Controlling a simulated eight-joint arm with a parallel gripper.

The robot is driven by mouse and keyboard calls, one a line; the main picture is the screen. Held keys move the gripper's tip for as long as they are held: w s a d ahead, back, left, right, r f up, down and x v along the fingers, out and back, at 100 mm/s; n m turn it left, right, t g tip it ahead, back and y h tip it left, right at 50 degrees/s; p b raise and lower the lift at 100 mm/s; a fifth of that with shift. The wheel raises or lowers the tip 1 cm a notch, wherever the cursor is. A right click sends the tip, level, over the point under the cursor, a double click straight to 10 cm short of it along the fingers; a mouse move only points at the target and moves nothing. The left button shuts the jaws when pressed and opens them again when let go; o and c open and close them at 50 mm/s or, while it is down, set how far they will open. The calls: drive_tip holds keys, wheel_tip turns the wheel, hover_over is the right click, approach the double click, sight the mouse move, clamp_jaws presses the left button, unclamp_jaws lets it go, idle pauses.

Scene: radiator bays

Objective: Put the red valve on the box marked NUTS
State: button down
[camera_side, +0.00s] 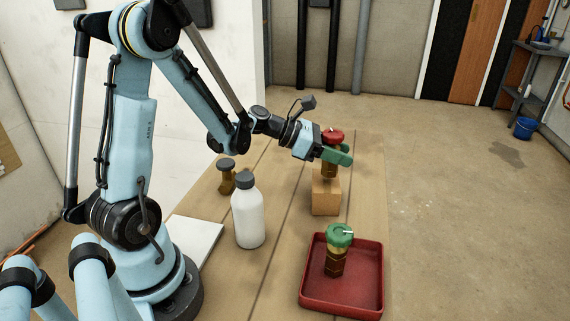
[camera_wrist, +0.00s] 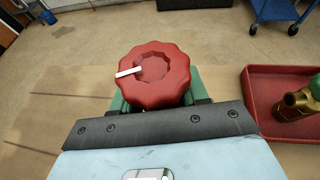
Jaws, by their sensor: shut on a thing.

» DIRECTIONS FOR THIS TASK: Copy out every line from the material above in which the word "with" appears.

» EXERCISE OUTPUT:
Controlling a simulated eight-joint arm with a parallel gripper.
The robot is driven by mouse and keyboard calls, one a line; the main picture is the screen. Held keys move the gripper's tip for as long as they are held: w s a d ahead, back, left, right, r f up, down and x v along the fingers, out and back, at 100 mm/s; n m turn it left, right, t g tip it ahead, back and y h tip it left, right at 50 degrees/s; p b raise and lower the lift at 100 mm/s; a fifth of that with shift. The wheel raises or lowers the tip 1 cm a notch, wherever the cursor is. A right click sends the tip, level, over the point under the cursor, a double click straight to 10 cm short of it along the fingers; a mouse move only points at the target and moves nothing. The left button shuts the jaws when pressed and opens them again when let go; o and c open and close them at 50 mm/s or, while it is down, set how far they will open. The calls: drive_tip holds keys, wheel_tip turns the wheel, hover_over is the right click, approach the double click, sight the mouse move, clamp_jaws presses the left button, unclamp_jaws lets it go, idle pauses.

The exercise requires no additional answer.